In the market for a new or used trailer? Vic Keeton of Hitchin’ Post Trailer Sales in Lake George, Colorado, has bought, sold and repaired new and used trailers for more than 20 years. After a successful career in trailer manufacturing, Pete Zanetti established Zanetti Trailer Repair in 1980 in Weatherford, Texas. Even the most reputable salesperson may leave out information during a sale; however, Keeton and Zanetti give five keys to smart used-trailer buying.
1. Look for cracks in paint and loose rivets, both inside and out. “You can always tell the real miles on a trailer if the rivets are starting to come loose,” Zanetti says.
Keeton adds that while there is expansion and contraction in the trailer during hot and cold months, cracks in the paint or aluminum-colored siding indicates a poorly maintained trailer.
2. Inspect the floor. This is where your horse rides, and it is the main weight-bearing area of the trailer. “If you are purchasing a trailer with a wooden floor, check the corners,” says Keeton. “The rear corners will be the first to deteriorate.”

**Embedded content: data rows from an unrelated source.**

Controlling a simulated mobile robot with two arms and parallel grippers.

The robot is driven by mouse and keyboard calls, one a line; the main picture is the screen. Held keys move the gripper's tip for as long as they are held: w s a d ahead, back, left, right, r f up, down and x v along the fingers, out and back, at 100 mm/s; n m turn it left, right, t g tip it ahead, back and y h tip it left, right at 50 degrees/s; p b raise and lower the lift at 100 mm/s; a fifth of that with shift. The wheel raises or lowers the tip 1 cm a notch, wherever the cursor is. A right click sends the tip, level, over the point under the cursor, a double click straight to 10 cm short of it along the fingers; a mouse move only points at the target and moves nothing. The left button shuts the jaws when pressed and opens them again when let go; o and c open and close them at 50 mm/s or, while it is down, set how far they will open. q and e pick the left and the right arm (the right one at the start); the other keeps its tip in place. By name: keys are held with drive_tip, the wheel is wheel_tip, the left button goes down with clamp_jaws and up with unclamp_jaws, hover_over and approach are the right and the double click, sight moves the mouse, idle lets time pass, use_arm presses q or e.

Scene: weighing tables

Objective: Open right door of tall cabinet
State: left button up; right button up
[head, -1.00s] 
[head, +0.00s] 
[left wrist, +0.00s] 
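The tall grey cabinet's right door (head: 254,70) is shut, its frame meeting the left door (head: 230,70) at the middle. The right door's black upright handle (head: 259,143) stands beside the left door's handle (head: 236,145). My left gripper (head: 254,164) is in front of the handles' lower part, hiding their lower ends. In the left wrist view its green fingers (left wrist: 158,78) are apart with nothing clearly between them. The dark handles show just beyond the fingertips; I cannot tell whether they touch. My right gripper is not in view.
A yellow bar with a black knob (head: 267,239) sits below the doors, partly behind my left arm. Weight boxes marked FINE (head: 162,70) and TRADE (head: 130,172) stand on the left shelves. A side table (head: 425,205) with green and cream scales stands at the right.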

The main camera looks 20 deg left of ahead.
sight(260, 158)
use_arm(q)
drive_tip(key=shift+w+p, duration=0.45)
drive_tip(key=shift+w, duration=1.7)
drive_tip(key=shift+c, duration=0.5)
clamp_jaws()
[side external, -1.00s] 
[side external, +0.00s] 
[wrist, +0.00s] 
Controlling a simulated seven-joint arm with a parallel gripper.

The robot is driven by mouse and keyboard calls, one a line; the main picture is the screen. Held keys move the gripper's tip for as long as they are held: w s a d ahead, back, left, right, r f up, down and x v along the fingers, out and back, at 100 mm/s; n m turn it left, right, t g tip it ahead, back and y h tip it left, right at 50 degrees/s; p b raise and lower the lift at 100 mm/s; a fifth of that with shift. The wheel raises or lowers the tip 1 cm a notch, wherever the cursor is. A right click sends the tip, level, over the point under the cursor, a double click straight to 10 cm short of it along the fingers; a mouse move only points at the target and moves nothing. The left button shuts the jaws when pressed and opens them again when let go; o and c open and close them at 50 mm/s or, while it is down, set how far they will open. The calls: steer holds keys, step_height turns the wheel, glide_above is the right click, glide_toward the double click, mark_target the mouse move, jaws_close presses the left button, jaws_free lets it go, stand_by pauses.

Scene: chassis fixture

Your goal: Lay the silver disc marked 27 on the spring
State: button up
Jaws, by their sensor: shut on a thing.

Lift the mats and check the floor on aluminum trailers, too, Zanetti advises. “If the floor is chalky white and starting to show holes, then it has not been properly maintained.”
3. Pay attention to the running gear. Check the tires for tread wear. If there is one side of the tire worn more than the other, a closer inspection of the axles may be needed, Zannetti says. One side that wears faster, or deeper, than the other may indicate a bent axle.
Keeton advises checking the bearings, hubs and brakes. These can be hard to check, so ask the dealer for an inspection report.
4. Test the exterior fasteners and signals. “Look at the door and window hinges,” Zanetti says. “If they are piano hinges and show more than an 1/8 of an inch gap, that means the trailer has a lot of miles on it.” Piano hinges are commonly used on the doors to the trailer and tack room, and if new, will rest flush against the trailer.
“Fasteners, locks and latches should be tight,” adds Keeton. “Check all lights—inside and out—for function.” Have the dealer change any lights that do not work prior to purchase to save a trip back to the repair shop.
5. Check the hitch. A gooseneck hitch should not show rust on the fastener. “Make sure the ball hitch doesn’t show stress like cracks or loose welds,” Keeton says. This could lead to problems when driving.